* **Written exercise**
Your task is to copy every line of this material exactly.

-- START OF Collected material --

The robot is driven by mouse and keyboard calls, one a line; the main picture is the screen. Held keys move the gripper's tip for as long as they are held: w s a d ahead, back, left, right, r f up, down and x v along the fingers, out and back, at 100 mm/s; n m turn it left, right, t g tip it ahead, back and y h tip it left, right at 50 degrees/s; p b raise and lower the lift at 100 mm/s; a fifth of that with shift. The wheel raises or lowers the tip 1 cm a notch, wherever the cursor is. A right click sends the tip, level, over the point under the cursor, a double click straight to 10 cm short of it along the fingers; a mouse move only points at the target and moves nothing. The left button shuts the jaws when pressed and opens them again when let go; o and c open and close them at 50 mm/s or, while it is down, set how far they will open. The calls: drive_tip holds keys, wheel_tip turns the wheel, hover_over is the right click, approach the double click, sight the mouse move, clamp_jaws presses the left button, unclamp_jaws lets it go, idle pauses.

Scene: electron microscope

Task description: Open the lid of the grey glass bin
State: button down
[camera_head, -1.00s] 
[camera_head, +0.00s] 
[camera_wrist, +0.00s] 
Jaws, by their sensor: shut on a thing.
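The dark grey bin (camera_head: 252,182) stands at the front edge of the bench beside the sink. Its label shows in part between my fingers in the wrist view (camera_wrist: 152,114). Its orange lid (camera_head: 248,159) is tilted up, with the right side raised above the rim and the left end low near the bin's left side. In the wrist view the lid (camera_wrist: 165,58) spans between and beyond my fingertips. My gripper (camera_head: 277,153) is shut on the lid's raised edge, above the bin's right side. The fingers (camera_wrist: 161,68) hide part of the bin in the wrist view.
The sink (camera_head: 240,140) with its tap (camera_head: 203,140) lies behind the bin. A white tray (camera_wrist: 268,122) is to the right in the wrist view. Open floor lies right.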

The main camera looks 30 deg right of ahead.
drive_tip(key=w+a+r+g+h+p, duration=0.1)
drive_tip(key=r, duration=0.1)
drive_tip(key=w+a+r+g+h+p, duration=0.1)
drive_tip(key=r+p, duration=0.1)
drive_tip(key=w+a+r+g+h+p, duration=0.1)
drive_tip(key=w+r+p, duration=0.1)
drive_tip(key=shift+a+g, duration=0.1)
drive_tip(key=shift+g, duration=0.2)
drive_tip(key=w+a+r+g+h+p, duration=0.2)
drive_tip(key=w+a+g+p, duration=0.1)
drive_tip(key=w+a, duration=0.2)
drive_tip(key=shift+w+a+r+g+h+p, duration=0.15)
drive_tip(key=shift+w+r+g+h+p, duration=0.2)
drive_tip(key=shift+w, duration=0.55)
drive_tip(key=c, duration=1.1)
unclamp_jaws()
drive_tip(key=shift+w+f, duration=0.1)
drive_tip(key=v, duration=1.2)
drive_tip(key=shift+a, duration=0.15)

-- END OF Collected material --

* **Problem solution**
The robot is driven by mouse and keyboard calls, one a line; the main picture is the screen. Held keys move the gripper's tip for as long as they are held: w s a d ahead, back, left, right, r f up, down and x v along the fingers, out and back, at 100 mm/s; n m turn it left, right, t g tip it ahead, back and y h tip it left, right at 50 degrees/s; p b raise and lower the lift at 100 mm/s; a fifth of that with shift. The wheel raises or lowers the tip 1 cm a notch, wherever the cursor is. A right click sends the tip, level, over the point under the cursor, a double click straight to 10 cm short of it along the fingers; a mouse move only points at the target and moves nothing. The left button shuts the jaws when pressed and opens them again when let go; o and c open and close them at 50 mm/s or, while it is down, set how far they will open. The calls: drive_tip holds keys, wheel_tip turns the wheel, hover_over is the right click, approach the double click, sight the mouse move, clamp_jaws presses the left button, unclamp_jaws lets it go, idle pauses.

Scene: electron microscope

Task description: Open the lid of the grey glass bin
State: button down
[camera_head, -1.00s] 
[camera_head, +0.00s] 
[camera_wrist, +0.00s] 
Jaws, by their sensor: shut on a thing.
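The dark grey bin (camera_head: 252,182) stands at the front edge of the bench beside the sink. Its label shows in part between my fingers in the wrist view (camera_wrist: 152,114). Its orange lid (camera_head: 248,159) is tilted up, with the right side raised above the rim and the left end low near the bin's left side. In the wrist view the lid (camera_wrist: 165,58) spans between and beyond my fingertips. My gripper (camera_head: 277,153) is shut on the lid's raised edge, above the bin's right side. The fingers (camera_wrist: 161,68) hide part of the bin in the wrist view.
The sink (camera_head: 240,140) with its tap (camera_head: 203,140) lies behind the bin. A white tray (camera_wrist: 268,122) is to the right in the wrist view. Open floor lies right.

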The main camera looks 30 deg right of ahead.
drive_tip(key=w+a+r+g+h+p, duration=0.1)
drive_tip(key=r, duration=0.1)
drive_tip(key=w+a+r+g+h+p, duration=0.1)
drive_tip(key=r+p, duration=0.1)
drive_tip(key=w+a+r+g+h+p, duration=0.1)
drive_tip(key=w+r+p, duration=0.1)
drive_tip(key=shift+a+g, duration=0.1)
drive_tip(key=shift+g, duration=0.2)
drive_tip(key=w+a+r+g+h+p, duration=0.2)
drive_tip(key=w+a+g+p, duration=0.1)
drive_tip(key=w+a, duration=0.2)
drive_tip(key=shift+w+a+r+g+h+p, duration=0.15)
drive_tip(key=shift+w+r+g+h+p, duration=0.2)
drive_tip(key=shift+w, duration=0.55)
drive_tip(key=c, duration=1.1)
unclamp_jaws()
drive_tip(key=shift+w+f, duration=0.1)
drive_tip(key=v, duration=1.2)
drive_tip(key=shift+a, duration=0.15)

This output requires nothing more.